Sam Bankman-Fried was trying to avoid accountability for fraud.
But today in the House Financial Services Committee hearing — in her typical style — Alexandria laid out the facts.
To catch you up: Samuel Bankman-Fried is the founder and former CEO of FTX, a cryptocurrency exchange that filed for bankruptcy last month. Bankman-Fried faces eight criminal charges, including wire fraud, lying to investors, and conspiring to defraud the U.S. by violating campaign finance laws. He was scheduled to stand before Congress today for questioning about the multi-billion dollar collapse of FTX, but was arrested in the Bahamas last night.
The House Financial Services Committee held the hearing today without him.
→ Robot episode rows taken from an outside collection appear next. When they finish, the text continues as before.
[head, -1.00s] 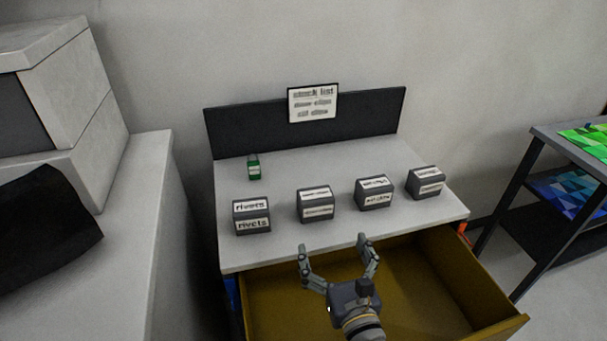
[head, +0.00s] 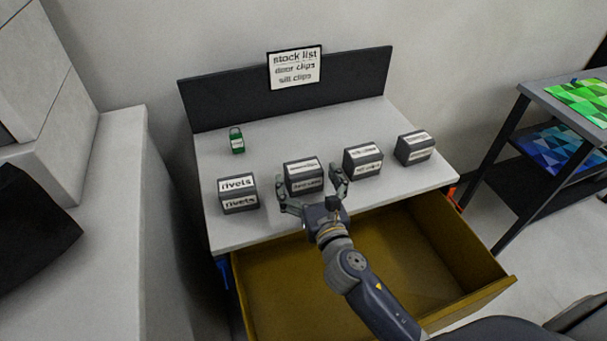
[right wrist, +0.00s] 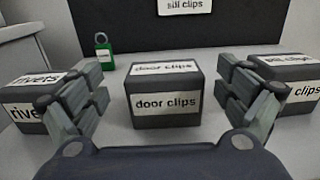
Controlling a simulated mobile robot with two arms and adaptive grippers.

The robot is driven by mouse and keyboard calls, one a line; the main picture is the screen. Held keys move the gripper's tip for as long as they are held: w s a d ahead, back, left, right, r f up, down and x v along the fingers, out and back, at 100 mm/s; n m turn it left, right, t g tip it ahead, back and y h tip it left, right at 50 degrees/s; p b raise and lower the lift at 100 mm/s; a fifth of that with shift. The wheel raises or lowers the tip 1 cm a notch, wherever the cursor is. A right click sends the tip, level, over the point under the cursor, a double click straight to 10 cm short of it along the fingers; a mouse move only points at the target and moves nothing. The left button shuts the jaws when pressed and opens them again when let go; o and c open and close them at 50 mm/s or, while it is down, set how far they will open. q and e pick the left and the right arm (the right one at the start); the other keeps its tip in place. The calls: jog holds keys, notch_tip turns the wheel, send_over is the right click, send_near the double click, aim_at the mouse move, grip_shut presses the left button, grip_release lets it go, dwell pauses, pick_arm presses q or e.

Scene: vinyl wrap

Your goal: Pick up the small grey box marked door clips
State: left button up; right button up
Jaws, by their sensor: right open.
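The small grey box marked door clips (right wrist: 165,97) sits upright on the table top, with white labels on its top and front. In the head view the door clips box (head: 303,175) is second from the left in the row. My right gripper (head: 308,182) is open just in front of it. In the right wrist view my right gripper's fingers (right wrist: 163,103) stand apart on either side of the box, with gaps between them and it. My left gripper is not in view.
A rivets box (head: 238,195) stands to the left, and a sill clips box (head: 362,161) and another grey box (head: 414,147) to the right. A green padlock-shaped item (head: 237,141) is behind. An open yellow drawer (head: 440,235) juts out below the table top.

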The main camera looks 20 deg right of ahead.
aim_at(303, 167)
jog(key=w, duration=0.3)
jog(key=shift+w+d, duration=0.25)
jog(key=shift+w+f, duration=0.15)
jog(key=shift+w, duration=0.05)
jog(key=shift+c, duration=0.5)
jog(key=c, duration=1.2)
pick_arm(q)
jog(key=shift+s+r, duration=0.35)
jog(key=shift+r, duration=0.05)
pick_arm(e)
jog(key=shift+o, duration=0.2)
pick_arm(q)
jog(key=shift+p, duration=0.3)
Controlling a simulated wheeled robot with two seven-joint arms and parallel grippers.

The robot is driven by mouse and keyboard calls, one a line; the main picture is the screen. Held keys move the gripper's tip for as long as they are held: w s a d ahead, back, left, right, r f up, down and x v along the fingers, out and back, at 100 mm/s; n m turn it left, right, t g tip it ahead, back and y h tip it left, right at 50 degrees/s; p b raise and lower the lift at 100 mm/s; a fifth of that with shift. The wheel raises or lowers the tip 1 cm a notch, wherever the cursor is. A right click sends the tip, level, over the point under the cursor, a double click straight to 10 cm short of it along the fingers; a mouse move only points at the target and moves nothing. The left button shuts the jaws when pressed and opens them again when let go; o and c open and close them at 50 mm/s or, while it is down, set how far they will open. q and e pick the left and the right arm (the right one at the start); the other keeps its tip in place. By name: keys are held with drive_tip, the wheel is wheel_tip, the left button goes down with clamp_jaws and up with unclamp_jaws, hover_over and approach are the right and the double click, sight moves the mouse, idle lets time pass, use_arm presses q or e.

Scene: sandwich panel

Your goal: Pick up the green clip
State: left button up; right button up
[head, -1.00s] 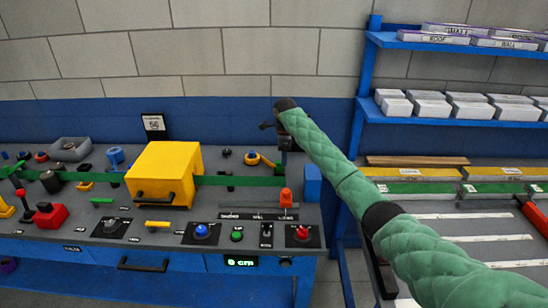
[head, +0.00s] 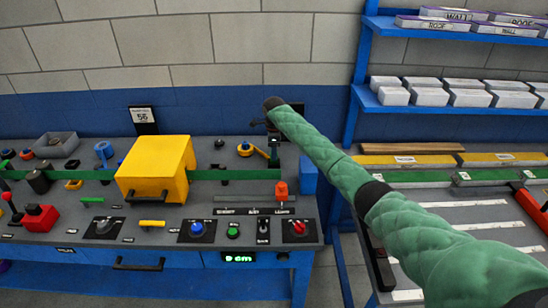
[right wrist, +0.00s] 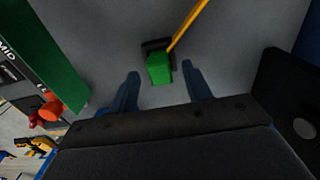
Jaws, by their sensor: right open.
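The green clip (right wrist: 159,70) shows in the right wrist view as a small green block against a dark piece, with a yellow rod running up and right from there. My right gripper (right wrist: 160,80) is open, with one blue finger on each side of the clip's near end. I cannot tell whether the fingers touch it. In the head view my right arm reaches to the back right of the bench, where its dark wrist hides the clip. My left gripper is not in view.
A yellow box-shaped housing (head: 155,168) stands over the green strip on the bench. An orange-red lever (head: 281,190) and a red button (head: 299,228) are near the bench's right end. A blue shelf rack (head: 450,110) stands to the right.

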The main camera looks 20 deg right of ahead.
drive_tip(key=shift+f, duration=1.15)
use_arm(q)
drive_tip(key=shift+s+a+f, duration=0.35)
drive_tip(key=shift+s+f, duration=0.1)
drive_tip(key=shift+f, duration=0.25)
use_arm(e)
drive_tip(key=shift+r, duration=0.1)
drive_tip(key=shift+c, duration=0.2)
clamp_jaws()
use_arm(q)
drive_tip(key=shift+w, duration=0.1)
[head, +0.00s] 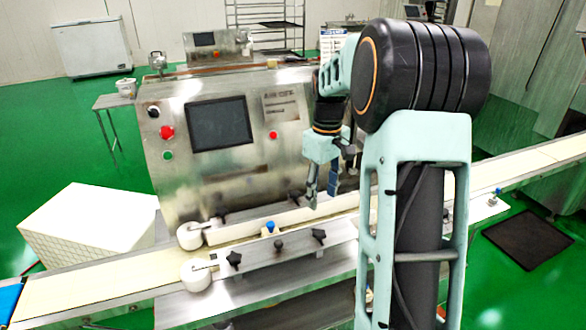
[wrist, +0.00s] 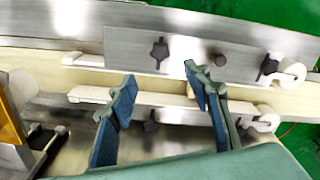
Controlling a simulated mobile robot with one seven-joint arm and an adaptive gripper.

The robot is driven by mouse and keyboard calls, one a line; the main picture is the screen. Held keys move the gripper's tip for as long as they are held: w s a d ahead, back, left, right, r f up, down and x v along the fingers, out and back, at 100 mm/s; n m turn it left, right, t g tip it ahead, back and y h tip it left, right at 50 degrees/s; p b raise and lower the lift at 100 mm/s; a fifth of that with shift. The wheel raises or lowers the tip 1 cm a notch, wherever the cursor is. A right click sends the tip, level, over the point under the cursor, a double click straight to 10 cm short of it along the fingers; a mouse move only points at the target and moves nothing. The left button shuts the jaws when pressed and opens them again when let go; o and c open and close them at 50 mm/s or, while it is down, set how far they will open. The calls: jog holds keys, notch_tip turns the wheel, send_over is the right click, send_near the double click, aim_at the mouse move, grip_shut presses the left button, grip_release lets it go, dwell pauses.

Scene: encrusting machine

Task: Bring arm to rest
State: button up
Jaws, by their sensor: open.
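My arm rises in the right half of the head view and bends over toward the machine. My gripper (head: 322,190) points down above the conveyor in front of the machine. In the wrist view my gripper (wrist: 158,95) shows two blue fingers spread well apart with nothing between them. The conveyor belt (wrist: 130,82) passes below the fingers. The steel encrusting machine (head: 180,110) stands behind the gripper, with a dark screen (head: 220,124) and a red button (head: 166,132) on its front.
White rollers (head: 196,274) and black star knobs (head: 234,258) stand up along the conveyor rails. A white box (head: 90,225) is at the left. A small table (head: 118,101) and a chest freezer (head: 92,48) stand farther back. Green floor (head: 40,120) is open at the left.

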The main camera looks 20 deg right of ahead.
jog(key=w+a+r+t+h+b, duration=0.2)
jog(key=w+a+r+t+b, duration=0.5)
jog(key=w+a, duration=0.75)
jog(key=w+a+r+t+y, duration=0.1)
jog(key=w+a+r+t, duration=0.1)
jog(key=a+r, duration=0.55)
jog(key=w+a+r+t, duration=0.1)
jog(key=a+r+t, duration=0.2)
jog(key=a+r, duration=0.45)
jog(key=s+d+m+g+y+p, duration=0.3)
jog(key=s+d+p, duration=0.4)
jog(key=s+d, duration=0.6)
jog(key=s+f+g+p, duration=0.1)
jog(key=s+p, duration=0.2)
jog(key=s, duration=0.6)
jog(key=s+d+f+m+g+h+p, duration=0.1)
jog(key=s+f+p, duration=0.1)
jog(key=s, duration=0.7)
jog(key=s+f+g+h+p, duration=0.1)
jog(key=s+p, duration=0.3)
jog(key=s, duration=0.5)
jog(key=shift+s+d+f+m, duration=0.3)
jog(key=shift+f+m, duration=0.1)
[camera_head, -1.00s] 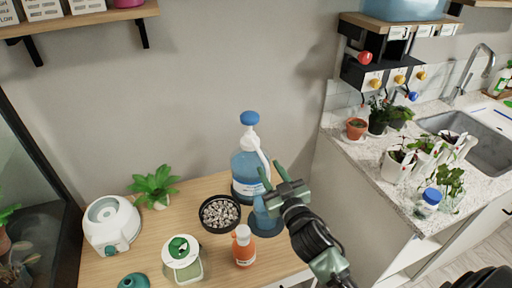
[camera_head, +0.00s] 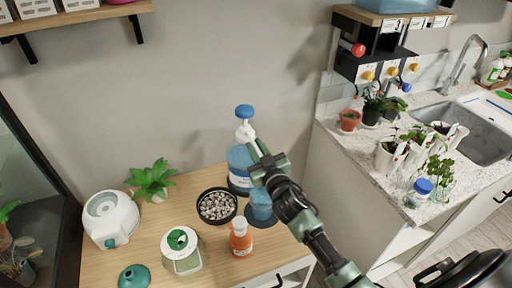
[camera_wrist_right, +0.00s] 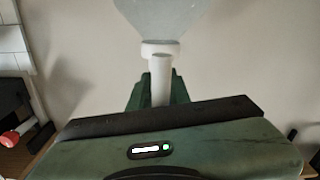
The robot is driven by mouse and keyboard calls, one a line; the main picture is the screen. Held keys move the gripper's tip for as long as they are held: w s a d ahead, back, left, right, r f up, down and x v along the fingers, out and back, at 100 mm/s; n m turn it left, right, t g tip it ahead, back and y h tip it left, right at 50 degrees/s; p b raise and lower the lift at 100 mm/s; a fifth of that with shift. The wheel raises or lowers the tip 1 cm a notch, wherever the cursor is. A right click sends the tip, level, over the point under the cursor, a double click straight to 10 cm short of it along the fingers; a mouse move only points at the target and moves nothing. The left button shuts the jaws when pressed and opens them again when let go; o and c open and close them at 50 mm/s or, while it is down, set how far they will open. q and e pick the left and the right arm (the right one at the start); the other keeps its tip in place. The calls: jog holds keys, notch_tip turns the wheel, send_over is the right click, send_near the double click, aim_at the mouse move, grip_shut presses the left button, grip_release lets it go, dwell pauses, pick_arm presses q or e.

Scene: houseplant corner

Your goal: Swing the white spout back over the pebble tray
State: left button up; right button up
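The blue pump bottle (camera_head: 238,163) stands upright on the wooden table, with a blue knob (camera_head: 244,111) on top and a white spout (camera_head: 248,132) below it. In the right wrist view the white spout (camera_wrist_right: 160,78) runs between my green fingers, which sit close on both sides. My right gripper (camera_head: 257,151) appears shut on it and covers most of the spout in the head view. The round dark pebble tray (camera_head: 232,218), full of grey pebbles, sits in front of and left of the bottle. My left gripper is out of view.
A blue container (camera_head: 260,206) and an orange bottle (camera_head: 240,240) stand close by in front. A green-lidded jar (camera_head: 182,262), a white appliance (camera_head: 110,220) and a plant (camera_head: 152,178) are on the left. A counter with pots and a sink (camera_head: 480,135) is on the right.

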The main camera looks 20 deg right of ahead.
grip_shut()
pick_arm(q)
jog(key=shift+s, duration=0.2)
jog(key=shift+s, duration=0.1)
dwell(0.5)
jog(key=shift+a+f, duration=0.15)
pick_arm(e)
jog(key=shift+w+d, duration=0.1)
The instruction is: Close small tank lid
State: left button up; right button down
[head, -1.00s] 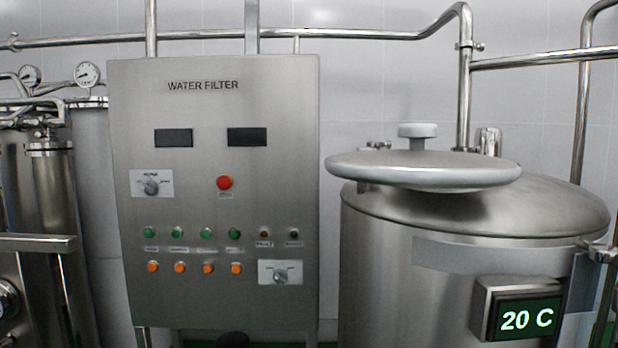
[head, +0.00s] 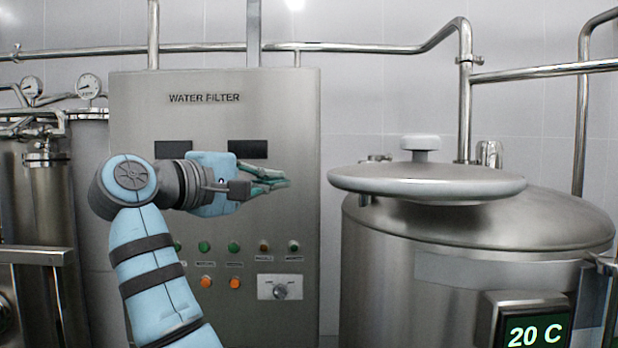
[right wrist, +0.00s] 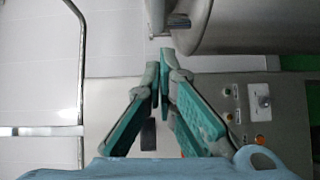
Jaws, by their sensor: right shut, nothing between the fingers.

Alexandria asked acting FTX CEO John J. Ray III about the timeline of events — including the timing of Bankman-Fried’s arrest just before congressional questioning, and a curious 25.5 hour period when Bahamian FTX customers were able to withdraw their money from the sinking business. Over the course of four hours, Ray described the downfall of FTX as a case of “old-fashioned embezzlement.”
Federal prosecutors also said in a newly filed letter to the judge that Bankman-Fried defrauded FTX customers “by misappropriating funds for his personal use…including to make tens of millions of dollars of political contributions,” and violated campaign finance laws, “by causing political contributions to candidates and committees associated with both major political parties to be made in the names of co-conspirators, when in fact those contributions were funded by Alameda Research with misappropriated customer funds.”1
Let’s be clear: Bankman-Fried made fraudulent contributions to both major political parties, he was coming for our entire system. He said himself in recent interviews that he was a major Republican funder, and that he relied on dark money methods for his GOP funding because he didn’t want the media finding out. In fact, Bankman-Fried said he was secretly “the third-biggest Republican donor” if you count dark money.2
This is just the latest example of why our campaign finance laws are broken and why Alexandria has routinely called on the Democratic party to shift toward everyday, small-dollar, diverse sources of funding.3
Unlike most politicians, Alexandria rejects all corporate money and relies entirely on grassroots support, the vast majority being small-dollar donations that average between $16-19. As she has said, “the influence [dark money] has is absolutely atrocious.”
Alexandria also refuses to take meetings with lobbyists or curry favor with billionaires. This is so she can legislate and operate independently from our corrupting system of campaign finance and revolving-door politics. Moments like today demonstrate why that’s so important.
Our movement must continue to shine a light on dark money to get corporate, corrupt interests out of politics once and for all.